— The request —
The lines below are to be quoted exactly, from the first through the one that contains "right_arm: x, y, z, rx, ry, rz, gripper".

— Provided material —

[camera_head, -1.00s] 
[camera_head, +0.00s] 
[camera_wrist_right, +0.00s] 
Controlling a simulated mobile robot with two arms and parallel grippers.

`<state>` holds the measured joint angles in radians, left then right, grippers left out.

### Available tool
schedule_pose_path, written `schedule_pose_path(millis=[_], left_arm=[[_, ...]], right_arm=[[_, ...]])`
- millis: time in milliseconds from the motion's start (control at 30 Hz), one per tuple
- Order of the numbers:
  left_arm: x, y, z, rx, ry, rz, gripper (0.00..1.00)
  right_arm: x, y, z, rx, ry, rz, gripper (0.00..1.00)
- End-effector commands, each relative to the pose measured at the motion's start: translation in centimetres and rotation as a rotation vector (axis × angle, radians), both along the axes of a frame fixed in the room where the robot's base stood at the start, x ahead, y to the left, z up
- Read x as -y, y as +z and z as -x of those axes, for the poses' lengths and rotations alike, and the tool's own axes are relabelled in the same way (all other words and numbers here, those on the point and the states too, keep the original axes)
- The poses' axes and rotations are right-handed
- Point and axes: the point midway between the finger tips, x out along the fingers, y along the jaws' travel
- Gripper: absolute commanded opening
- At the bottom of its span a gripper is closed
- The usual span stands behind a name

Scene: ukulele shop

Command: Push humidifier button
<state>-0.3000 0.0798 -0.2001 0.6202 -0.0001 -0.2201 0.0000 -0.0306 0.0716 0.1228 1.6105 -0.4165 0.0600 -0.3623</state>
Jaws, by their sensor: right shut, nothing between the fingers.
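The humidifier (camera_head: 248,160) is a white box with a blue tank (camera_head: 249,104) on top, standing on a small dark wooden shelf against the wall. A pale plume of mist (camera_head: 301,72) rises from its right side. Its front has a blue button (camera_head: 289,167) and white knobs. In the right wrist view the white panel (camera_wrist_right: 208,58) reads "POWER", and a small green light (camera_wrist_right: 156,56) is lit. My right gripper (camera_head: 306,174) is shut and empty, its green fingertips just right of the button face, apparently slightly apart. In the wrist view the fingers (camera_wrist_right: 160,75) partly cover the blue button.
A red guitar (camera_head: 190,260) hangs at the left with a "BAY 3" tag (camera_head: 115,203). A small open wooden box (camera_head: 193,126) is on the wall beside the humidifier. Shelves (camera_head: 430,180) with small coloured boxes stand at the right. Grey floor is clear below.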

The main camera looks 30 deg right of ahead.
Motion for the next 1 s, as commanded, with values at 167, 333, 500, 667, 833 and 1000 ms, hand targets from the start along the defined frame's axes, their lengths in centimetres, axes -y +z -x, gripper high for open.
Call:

— Solution to this task —
[camera_head, -1.00s] 
[camera_head, +0.00s] 
[camera_wrist_right, +0.00s] 
Controlling a simulated mobile robot with two arms and parallel grippers.

`<state>` holds the measured joint angles in radians, left then right, grippers left out.

### Available tool
schedule_pose_path, written `schedule_pose_path(millis=[_], left_arm=[[_, ...]], right_arm=[[_, ...]])`
- millis: time in milliseconds from the motion's start (control at 30 Hz), one per tuple
- Order of the numbers:
  left_arm: x, y, z, rx, ry, rz, gripper (0.00..1.00)
  right_arm: x, y, z, rx, ry, rz, gripper (0.00..1.00)

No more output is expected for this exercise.